What to produce:
Copy out every line containing the word "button".

Source data:
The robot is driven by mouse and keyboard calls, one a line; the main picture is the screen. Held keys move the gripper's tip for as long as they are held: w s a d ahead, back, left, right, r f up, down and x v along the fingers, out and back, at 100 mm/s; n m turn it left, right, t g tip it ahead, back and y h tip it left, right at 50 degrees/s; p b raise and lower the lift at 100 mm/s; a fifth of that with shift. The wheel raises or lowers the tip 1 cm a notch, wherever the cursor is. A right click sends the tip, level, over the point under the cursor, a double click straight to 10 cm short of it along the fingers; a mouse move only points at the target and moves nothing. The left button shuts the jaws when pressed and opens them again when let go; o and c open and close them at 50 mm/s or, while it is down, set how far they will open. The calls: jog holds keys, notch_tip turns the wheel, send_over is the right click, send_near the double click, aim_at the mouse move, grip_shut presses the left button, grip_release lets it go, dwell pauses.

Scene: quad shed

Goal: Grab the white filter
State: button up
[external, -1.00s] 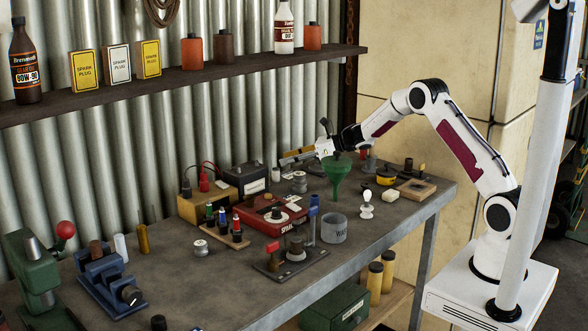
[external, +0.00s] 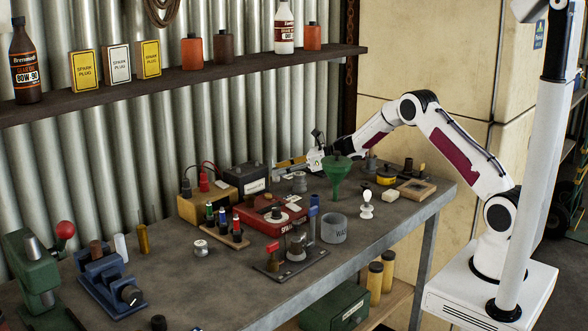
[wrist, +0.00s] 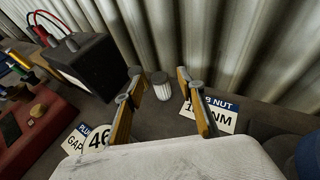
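The white filter (wrist: 161,88) is a small ribbed white cylinder with a grey end, near the corrugated wall in the wrist view. My gripper (wrist: 158,73) is open, with its two yellow-sided fingers to the left and right of the filter. A gap shows between the filter and each finger. In the external view my gripper (external: 279,165) is low over the back of the bench, behind the green funnel. I cannot make out the filter clearly there, as the fingers cover that spot.
A black box (wrist: 88,65) with red and black leads stands left of the fingers. Printed cards (wrist: 213,112) lie by the right finger and at lower left. The corrugated wall (wrist: 230,40) rises close behind. The green funnel (external: 337,172) stands in front of my gripper.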

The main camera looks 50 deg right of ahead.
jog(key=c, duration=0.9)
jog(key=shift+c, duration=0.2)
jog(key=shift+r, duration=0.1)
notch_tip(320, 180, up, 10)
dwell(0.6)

Full response:
The robot is driven by mouse and keyboard calls, one a line; the main picture is the screen. Held keys move the gripper's tip for as long as they are held: w s a d ahead, back, left, right, r f up, down and x v along the fingers, out and back, at 100 mm/s; n m turn it left, right, t g tip it ahead, back and y h tip it left, right at 50 degrees/s; p b raise and lower the lift at 100 mm/s; a fifth of that with shift. The wheel raises or lowers the tip 1 cm a notch, wherever the cursor is. A right click sends the tip, level, over the point under the cursor, a double click straight to 10 cm short of it along the fingers; a mouse move only points at the target and moves nothing. The left button shuts the jaws when pressed and opens them again when let go; o and c open and close them at 50 mm/s or, while it is down, set how far they will open. The calls: jog holds keys, notch_tip turns the wheel, send_over is the right click, send_near the double click, aim_at the mouse move, grip_shut presses the left button, grip_release lets it go, dwell pauses.
State: button up

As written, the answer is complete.